WHAT THIS TASK INVOLVES
Copy out each line in the material below that has the word "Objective".
------------------------------
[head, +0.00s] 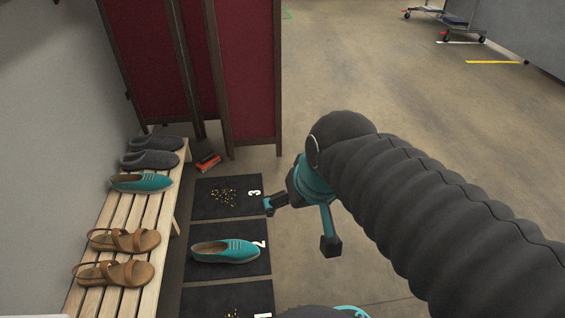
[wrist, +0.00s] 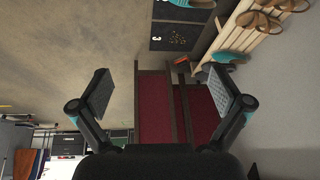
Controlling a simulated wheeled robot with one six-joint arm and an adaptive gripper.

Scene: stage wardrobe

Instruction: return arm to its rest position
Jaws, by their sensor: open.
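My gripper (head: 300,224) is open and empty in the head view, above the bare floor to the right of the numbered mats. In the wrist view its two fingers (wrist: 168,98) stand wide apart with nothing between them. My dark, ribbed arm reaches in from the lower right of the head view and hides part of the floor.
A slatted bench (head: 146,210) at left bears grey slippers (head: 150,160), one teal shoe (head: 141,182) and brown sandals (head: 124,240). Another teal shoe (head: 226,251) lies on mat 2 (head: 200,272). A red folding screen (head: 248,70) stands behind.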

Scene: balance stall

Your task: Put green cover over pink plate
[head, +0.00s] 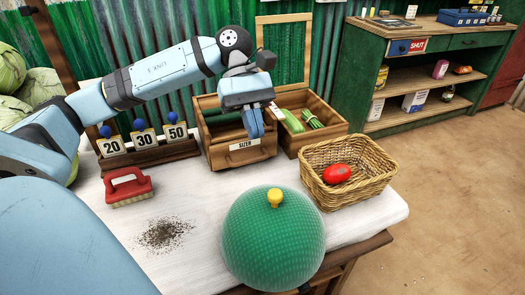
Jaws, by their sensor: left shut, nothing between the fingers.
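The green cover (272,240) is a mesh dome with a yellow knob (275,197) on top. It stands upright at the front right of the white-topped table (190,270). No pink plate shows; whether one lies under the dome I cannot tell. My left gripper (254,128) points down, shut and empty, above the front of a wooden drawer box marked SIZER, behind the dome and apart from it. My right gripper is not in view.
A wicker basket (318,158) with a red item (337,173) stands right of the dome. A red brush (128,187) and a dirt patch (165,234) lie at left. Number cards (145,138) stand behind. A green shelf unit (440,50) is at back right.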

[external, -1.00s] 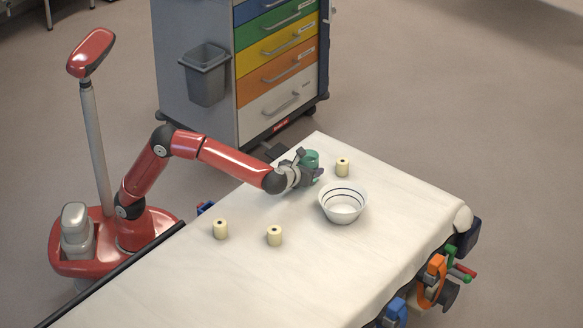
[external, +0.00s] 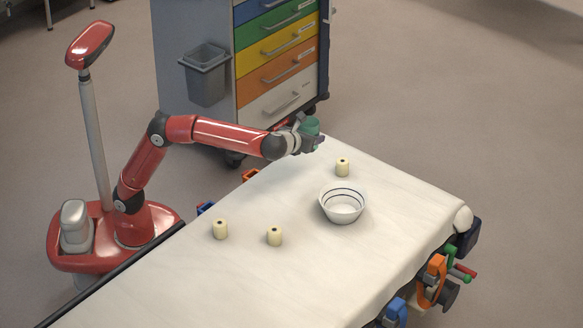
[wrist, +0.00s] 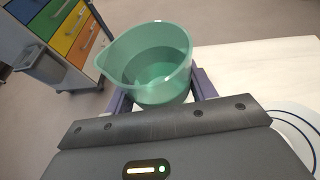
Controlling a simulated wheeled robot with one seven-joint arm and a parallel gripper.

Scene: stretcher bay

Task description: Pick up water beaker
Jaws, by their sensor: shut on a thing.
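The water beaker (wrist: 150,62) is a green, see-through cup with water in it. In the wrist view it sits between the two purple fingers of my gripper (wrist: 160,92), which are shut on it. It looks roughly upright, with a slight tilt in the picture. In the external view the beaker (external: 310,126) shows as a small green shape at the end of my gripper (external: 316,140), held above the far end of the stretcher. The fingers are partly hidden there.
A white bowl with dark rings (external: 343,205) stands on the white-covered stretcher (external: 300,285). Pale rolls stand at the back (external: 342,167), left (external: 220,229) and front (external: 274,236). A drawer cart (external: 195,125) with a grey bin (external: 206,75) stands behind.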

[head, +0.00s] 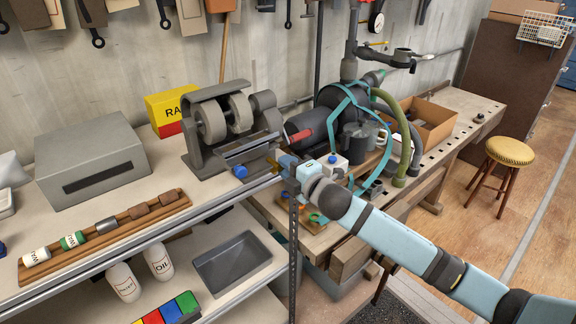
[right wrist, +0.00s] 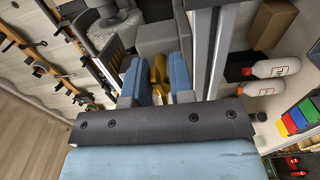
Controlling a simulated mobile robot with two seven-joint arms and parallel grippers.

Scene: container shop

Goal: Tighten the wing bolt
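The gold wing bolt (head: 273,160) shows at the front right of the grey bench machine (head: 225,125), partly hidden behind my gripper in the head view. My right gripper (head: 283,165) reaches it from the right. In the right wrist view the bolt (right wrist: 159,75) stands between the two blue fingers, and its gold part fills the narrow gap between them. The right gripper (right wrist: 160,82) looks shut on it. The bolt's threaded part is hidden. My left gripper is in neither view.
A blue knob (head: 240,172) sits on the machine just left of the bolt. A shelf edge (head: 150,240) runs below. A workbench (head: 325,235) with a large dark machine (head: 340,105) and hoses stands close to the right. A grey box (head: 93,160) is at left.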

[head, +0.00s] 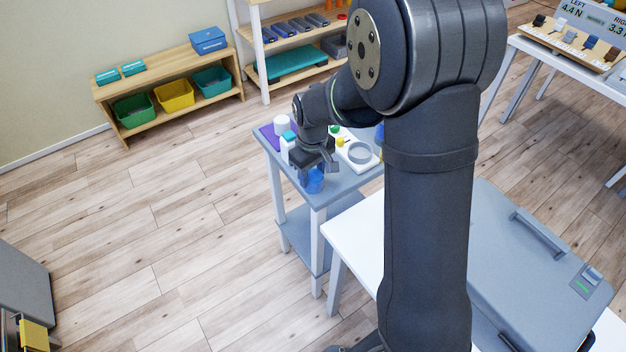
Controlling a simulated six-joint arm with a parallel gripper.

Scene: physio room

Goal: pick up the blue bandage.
------------------------------
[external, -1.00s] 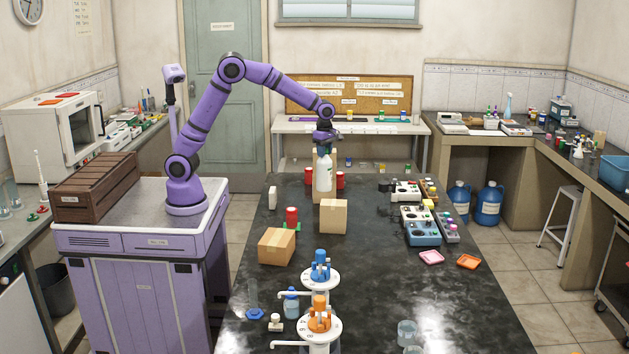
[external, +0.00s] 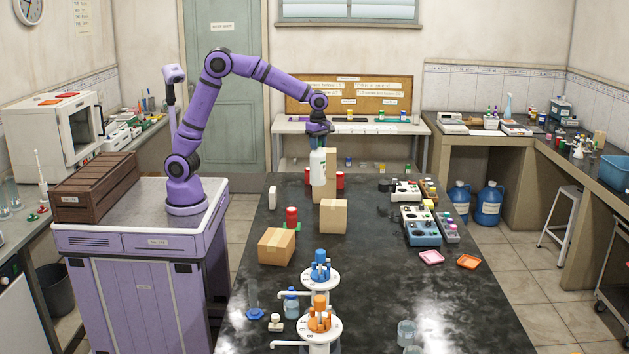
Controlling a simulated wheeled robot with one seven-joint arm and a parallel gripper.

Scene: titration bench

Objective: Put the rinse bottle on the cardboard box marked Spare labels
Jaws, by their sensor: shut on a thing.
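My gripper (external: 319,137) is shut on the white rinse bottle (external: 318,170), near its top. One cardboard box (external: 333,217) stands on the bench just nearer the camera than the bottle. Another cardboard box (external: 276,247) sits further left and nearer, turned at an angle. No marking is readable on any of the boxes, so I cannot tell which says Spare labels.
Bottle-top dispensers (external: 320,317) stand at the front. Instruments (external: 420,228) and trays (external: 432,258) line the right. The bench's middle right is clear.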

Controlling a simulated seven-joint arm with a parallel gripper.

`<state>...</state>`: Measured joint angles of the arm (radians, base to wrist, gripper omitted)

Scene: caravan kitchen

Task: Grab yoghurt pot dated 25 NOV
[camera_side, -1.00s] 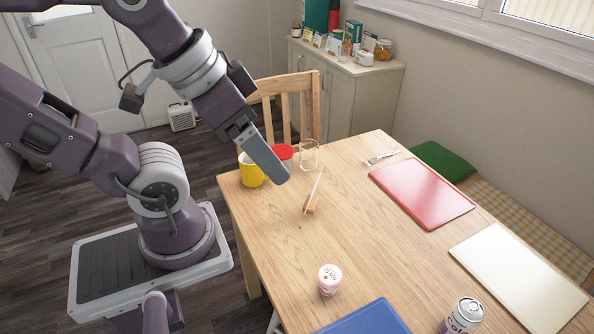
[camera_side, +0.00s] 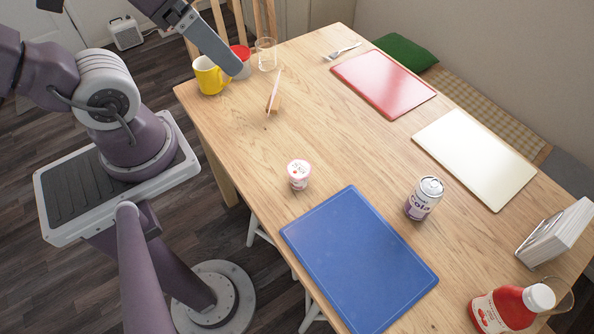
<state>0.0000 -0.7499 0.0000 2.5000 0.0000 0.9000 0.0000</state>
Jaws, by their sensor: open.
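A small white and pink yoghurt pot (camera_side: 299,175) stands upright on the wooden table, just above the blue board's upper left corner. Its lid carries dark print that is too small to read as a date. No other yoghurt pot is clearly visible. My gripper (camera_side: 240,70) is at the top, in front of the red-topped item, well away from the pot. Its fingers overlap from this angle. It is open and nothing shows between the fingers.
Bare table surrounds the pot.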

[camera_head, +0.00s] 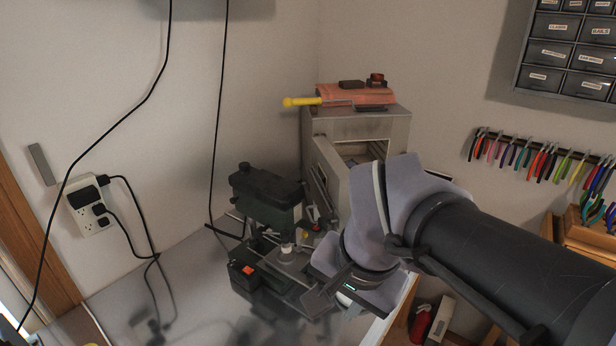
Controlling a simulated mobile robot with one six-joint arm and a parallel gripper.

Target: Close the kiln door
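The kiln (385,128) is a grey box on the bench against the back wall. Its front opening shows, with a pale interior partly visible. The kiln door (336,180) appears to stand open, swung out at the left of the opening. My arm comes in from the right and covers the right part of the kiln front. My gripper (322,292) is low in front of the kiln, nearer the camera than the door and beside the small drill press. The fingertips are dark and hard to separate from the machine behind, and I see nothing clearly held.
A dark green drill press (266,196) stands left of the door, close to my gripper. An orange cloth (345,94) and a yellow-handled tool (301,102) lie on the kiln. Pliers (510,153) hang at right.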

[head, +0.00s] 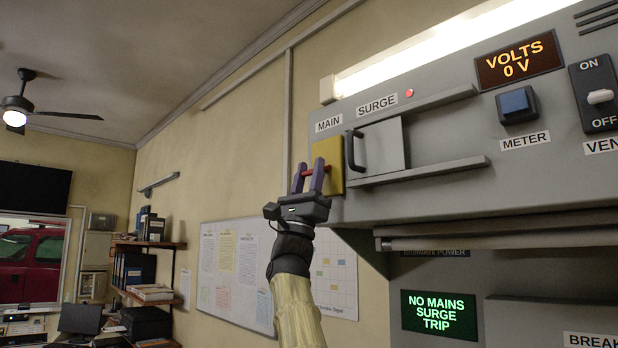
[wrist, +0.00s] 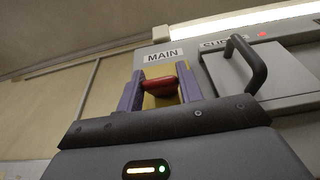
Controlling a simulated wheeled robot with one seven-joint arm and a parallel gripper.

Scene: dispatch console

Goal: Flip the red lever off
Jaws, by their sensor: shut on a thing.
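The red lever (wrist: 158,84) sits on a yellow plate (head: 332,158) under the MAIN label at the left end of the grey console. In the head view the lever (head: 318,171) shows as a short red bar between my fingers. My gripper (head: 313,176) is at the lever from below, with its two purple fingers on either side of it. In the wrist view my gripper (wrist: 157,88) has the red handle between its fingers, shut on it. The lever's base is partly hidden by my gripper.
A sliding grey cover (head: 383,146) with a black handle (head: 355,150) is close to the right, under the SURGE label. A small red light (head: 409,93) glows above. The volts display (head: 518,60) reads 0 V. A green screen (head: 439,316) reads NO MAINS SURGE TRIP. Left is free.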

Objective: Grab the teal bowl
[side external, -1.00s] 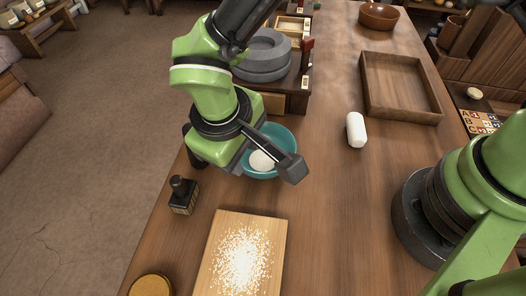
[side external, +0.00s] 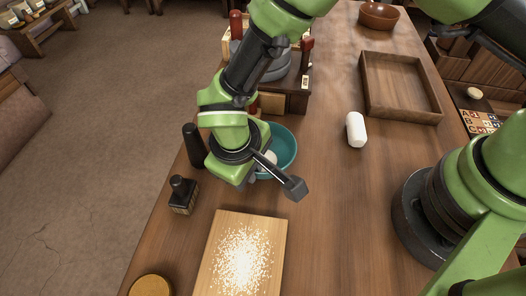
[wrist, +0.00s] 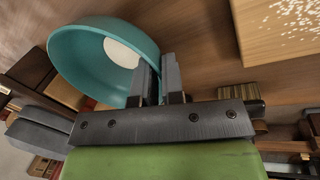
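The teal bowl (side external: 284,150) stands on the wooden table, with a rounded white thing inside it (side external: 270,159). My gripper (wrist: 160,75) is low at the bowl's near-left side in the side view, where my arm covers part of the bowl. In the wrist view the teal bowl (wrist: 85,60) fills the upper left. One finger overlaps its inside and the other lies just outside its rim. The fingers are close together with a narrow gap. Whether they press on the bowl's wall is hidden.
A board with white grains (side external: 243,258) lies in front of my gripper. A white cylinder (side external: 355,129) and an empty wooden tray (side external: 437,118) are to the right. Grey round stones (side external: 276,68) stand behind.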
------------------------------
FINISHED TASK
Objective: Put the rinse bottle on the cardboard box marked Spare labels
Objective: Grab the teal bowl

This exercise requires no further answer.